Aim:
Copy down every line where the string "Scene" shows up.

Given records:

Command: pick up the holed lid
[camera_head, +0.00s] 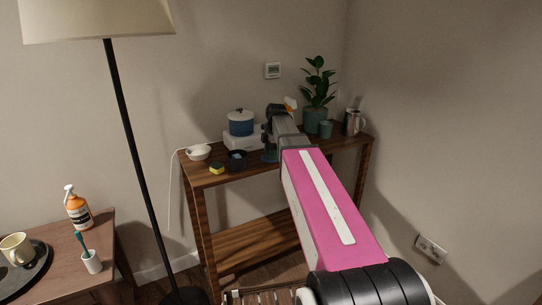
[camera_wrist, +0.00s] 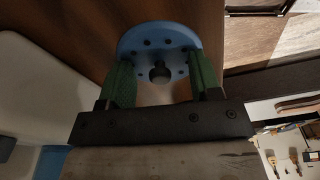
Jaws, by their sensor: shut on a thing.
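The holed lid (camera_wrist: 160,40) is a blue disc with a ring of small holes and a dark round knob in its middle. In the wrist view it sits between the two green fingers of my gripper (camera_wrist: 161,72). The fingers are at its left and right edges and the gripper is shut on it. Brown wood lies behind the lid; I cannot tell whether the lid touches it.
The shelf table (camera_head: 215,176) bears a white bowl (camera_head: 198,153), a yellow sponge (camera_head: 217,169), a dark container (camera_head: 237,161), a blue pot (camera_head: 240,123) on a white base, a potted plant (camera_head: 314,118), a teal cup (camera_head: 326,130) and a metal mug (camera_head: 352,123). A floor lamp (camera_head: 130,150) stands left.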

--

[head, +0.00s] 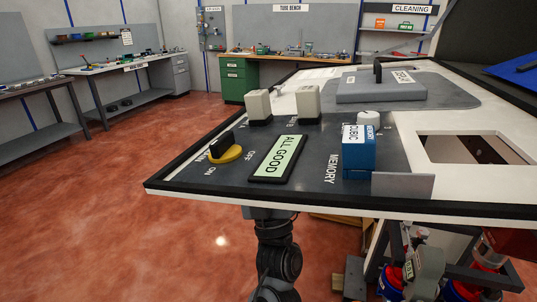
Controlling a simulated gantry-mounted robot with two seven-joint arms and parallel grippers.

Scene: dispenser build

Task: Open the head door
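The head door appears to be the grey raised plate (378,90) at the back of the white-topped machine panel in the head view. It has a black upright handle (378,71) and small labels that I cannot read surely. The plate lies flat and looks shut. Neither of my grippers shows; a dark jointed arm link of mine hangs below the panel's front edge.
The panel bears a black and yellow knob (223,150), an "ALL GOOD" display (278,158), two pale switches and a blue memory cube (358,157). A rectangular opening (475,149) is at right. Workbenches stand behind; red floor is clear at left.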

--

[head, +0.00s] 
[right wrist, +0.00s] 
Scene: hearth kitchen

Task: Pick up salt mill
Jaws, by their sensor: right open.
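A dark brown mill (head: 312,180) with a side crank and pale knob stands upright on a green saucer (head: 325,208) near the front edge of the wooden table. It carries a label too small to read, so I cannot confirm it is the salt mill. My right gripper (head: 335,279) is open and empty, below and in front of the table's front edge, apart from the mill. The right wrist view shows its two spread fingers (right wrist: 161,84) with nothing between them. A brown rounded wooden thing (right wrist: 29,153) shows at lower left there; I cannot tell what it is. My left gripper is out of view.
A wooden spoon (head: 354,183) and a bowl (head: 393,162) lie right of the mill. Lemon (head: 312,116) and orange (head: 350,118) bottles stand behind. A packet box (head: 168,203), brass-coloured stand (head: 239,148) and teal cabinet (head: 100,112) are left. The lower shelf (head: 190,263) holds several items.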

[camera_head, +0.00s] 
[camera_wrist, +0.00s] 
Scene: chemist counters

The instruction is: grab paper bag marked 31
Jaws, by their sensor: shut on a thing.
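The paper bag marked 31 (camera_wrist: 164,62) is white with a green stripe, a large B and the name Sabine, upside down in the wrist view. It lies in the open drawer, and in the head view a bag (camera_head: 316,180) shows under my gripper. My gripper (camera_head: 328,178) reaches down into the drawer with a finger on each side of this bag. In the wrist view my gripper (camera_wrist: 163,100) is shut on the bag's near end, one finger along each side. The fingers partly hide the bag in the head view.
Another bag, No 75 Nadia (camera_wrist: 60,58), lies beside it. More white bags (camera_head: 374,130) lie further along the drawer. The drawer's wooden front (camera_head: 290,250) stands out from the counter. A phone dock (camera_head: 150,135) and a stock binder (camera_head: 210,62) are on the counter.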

Final answer:
Scene: dispenser build
Scene: hearth kitchen
Scene: chemist counters

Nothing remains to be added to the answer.